[AIM OF THE TASK] Only the number is wanted: how many lines contain "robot"?
◇ ◇ ◇ ◇ ◇ ◇ ◇
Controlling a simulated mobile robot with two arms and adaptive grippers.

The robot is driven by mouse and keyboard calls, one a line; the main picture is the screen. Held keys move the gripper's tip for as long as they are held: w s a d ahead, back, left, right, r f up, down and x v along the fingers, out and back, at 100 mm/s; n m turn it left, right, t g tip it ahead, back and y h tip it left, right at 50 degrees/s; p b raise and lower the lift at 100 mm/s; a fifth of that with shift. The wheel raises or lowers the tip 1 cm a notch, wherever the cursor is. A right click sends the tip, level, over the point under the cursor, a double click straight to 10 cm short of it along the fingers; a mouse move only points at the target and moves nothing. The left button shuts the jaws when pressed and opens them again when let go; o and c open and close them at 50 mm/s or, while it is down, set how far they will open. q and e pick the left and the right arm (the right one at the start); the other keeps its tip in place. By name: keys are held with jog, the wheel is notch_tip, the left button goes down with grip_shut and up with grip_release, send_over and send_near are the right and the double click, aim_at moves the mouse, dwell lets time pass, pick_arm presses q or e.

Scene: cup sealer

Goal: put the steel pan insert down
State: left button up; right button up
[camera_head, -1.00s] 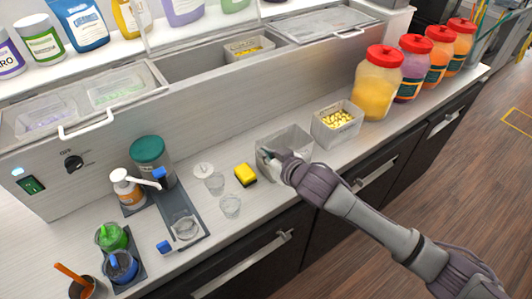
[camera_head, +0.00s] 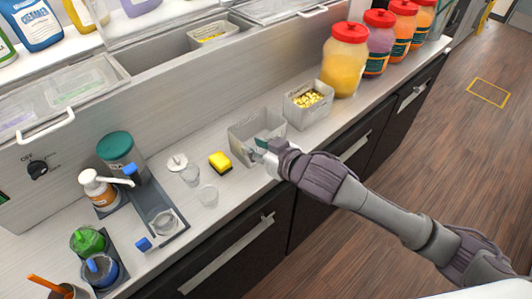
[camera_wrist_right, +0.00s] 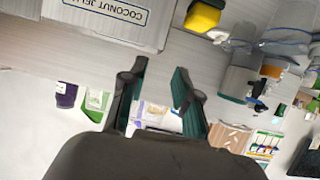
◇ ◇ ◇ ◇ ◇ ◇ ◇
[RESULT FOR THIS TASK] 2